## PROVIDED DATA
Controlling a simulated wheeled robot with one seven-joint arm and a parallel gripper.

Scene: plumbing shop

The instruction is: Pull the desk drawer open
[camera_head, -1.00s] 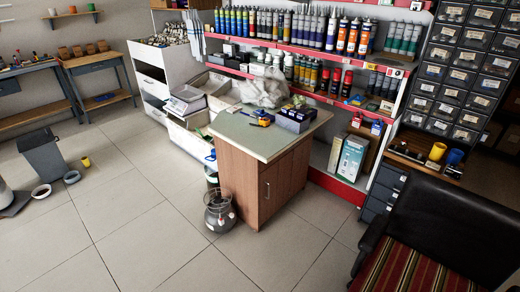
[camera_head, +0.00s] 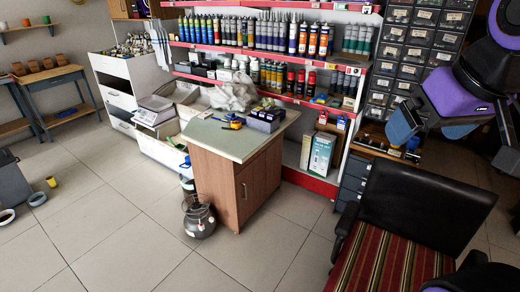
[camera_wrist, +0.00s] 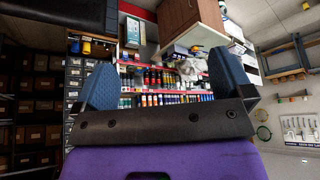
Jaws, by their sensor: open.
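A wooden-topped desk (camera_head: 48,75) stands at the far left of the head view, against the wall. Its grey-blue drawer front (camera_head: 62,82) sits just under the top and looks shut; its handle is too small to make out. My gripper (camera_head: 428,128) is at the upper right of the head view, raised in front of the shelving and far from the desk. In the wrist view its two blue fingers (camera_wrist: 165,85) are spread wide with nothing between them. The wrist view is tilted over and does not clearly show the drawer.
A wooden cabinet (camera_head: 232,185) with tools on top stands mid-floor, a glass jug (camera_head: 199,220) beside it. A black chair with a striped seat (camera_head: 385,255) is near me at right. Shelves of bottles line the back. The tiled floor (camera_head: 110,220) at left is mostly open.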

---

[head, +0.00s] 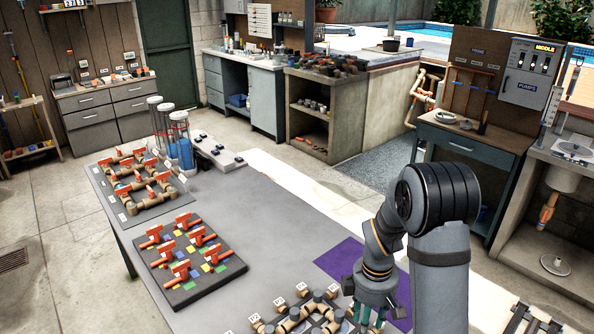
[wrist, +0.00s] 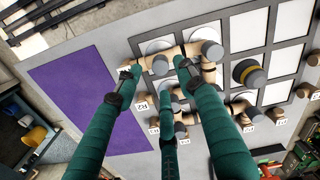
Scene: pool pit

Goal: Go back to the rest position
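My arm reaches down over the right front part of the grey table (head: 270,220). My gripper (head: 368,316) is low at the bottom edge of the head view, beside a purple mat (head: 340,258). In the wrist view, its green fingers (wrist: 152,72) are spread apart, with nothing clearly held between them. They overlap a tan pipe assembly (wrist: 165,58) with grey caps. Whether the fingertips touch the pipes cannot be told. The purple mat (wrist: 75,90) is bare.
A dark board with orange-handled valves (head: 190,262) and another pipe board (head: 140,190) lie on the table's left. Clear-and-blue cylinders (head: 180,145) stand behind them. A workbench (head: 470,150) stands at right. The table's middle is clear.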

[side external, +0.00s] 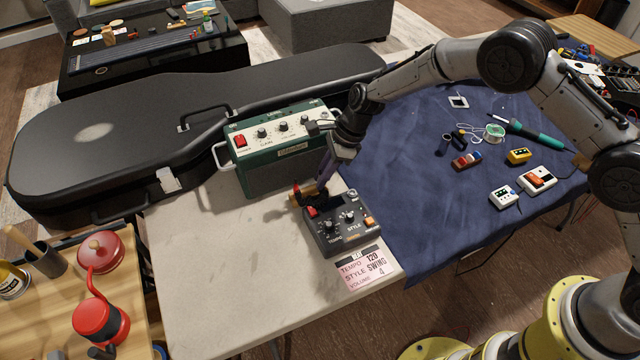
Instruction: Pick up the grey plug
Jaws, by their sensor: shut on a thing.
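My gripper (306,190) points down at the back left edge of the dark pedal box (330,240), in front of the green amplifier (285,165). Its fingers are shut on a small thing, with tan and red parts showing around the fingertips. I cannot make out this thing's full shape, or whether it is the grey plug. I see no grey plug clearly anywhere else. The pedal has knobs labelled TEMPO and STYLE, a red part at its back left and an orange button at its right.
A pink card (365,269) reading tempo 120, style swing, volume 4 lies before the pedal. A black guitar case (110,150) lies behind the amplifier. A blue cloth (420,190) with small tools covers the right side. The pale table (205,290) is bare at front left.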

## PROBLEM REQUIREMENTS
Extract, without any images, the part of the material above that opens with the line containing "Controlling a simulated" and closes with the line containing "[camera_wrist, +0.00s]", both lines included.

## CORRECT OUTPUT
Controlling a simulated wheeled robot with one seven-joint arm and a parallel gripper.

Scene: plumbing shop

The instruction is: Pull the desk drawer open
[camera_head, -1.00s] 
[camera_head, +0.00s] 
[camera_wrist, +0.00s] 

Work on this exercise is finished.